§ GIVEN TASK: Below are records; transcribe only the line with "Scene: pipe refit" and those after it, through the last line, without any change.

--- BEGIN ---

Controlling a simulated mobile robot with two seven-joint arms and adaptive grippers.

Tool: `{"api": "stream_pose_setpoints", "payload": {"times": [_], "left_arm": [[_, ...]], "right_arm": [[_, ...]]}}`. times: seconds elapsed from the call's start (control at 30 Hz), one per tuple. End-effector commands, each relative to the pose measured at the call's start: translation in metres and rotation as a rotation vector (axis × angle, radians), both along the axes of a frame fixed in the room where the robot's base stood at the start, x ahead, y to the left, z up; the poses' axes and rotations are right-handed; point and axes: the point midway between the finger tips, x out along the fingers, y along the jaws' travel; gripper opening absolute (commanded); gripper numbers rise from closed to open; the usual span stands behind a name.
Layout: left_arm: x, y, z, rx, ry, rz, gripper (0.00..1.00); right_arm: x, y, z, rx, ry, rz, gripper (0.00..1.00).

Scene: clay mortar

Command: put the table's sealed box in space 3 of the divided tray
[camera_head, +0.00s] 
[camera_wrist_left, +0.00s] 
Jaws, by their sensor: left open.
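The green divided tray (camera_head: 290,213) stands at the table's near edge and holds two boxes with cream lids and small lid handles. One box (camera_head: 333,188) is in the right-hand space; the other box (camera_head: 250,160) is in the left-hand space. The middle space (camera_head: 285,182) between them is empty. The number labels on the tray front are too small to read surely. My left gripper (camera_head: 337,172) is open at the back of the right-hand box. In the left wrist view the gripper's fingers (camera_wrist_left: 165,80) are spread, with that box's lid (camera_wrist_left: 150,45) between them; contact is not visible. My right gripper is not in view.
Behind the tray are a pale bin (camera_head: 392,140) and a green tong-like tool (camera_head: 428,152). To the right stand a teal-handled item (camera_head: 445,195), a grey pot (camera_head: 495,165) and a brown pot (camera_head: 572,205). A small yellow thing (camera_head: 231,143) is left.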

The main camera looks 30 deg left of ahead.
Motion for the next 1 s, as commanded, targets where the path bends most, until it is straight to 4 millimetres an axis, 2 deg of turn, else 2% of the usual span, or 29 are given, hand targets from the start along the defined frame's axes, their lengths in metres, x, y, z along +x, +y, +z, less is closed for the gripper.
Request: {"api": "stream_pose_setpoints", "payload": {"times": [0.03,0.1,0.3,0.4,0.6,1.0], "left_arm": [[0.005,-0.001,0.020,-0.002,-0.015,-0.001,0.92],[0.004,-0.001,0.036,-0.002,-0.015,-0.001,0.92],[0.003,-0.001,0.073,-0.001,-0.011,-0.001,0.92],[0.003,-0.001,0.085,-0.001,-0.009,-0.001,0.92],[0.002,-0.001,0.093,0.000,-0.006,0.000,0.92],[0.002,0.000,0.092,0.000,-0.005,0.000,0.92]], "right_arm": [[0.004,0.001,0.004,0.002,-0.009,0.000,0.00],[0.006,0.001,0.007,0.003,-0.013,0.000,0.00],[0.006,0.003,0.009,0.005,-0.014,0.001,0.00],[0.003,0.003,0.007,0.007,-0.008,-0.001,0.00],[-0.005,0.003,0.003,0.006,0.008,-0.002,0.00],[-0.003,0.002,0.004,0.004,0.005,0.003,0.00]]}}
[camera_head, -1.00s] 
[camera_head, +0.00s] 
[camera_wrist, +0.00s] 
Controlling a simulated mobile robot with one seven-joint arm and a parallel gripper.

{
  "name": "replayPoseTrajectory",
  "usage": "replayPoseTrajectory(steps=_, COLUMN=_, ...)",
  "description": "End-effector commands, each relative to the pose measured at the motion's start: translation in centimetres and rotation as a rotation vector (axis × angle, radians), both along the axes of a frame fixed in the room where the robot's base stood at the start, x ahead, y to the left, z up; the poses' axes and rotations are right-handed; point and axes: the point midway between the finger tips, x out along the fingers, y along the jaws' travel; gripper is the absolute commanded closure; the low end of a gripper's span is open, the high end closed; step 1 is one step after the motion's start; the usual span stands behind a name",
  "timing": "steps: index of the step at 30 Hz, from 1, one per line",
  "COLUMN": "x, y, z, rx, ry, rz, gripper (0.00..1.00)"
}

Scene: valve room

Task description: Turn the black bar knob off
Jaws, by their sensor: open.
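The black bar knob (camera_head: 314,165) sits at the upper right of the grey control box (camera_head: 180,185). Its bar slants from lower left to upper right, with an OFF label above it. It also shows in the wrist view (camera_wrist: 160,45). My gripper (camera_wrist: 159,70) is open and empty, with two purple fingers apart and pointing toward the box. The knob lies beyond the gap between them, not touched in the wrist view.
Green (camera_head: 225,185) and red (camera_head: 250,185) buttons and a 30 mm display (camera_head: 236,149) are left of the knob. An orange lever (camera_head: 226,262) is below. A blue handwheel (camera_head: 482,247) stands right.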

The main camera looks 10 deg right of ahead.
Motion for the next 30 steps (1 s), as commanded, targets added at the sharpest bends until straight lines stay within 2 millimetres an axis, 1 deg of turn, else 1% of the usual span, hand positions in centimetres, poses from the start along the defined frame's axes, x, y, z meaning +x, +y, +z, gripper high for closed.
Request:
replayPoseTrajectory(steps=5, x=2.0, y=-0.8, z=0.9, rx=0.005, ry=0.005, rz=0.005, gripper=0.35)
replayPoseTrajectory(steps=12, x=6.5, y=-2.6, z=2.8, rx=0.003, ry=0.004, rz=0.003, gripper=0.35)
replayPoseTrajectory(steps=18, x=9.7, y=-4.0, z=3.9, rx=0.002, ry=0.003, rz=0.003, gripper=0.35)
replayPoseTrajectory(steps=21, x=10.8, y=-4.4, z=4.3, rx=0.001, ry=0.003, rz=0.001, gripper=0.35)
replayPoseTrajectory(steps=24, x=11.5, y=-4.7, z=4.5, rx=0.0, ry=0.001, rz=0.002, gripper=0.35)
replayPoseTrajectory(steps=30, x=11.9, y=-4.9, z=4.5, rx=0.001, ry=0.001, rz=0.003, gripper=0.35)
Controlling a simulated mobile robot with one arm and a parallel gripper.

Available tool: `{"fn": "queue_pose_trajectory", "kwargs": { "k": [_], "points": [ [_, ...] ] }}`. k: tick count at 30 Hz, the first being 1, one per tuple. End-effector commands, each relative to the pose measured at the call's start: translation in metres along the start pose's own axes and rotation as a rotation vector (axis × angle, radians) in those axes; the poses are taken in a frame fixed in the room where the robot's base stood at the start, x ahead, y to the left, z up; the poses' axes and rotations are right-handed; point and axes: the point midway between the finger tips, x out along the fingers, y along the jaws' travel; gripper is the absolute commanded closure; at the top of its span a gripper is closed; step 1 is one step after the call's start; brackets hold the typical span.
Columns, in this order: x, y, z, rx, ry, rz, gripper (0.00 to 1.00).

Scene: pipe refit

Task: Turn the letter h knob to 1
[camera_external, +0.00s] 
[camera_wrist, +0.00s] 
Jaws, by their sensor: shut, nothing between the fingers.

--- END ---

§ EXERCISE SOLUTION:
Scene: pipe refit

Task: Turn the letter h knob to 1
[camera_external, +0.00s] 
[camera_wrist, +0.00s] 
Jaws, by their sensor: shut, nothing between the fingers.

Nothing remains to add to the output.